YOUR TASK:
From the line containing "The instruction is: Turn" through the line containing "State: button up", retype each line exactly; include both end lines and nothing beyond them.

************

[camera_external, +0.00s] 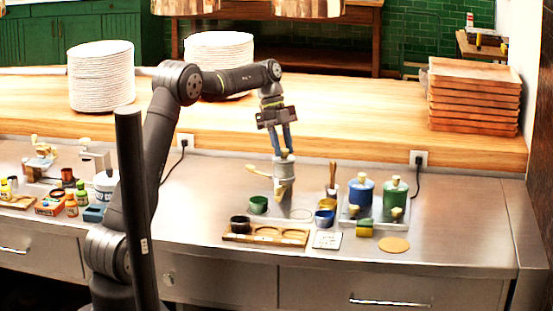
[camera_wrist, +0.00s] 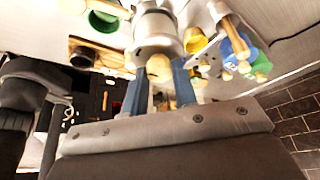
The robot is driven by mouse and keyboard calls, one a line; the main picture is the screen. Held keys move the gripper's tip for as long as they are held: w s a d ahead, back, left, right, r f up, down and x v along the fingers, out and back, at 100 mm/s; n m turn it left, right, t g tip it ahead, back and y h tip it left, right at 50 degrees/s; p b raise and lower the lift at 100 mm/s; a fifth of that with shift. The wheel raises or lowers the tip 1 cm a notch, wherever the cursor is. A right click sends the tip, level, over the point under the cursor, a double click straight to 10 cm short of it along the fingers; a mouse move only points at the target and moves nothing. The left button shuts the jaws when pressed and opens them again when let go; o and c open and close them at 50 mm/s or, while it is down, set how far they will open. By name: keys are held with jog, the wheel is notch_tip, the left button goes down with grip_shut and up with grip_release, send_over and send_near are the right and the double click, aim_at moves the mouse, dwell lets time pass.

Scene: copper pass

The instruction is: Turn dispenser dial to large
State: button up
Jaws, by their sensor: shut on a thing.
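The dispenser (camera_external: 284,169) is a grey metal cylinder standing on the steel counter, with pale wooden parts on its left and front. A pale round knob (camera_external: 284,154), which looks like its dial, sits on top. My gripper (camera_external: 283,148) reaches down from above with its two blue fingers shut on this knob. In the wrist view, my gripper (camera_wrist: 160,75) has one finger on each side of the knob (camera_wrist: 158,66), with the dispenser (camera_wrist: 156,30) behind it. Size marks on the dial cannot be made out.
A green cup (camera_external: 258,205), a dark cup (camera_external: 240,225) on a wooden tray (camera_external: 268,240) and a blue cup (camera_external: 324,217) stand close in front. Blue (camera_external: 361,193) and green (camera_external: 395,195) canisters stand to the right. The counter's far right is clear.

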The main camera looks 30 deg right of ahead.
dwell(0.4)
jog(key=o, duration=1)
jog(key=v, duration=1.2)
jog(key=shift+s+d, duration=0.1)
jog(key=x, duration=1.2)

************

SOLUTION FOR THIS PROBLEM:
The instruction is: Turn dispenser dial to large
State: button up

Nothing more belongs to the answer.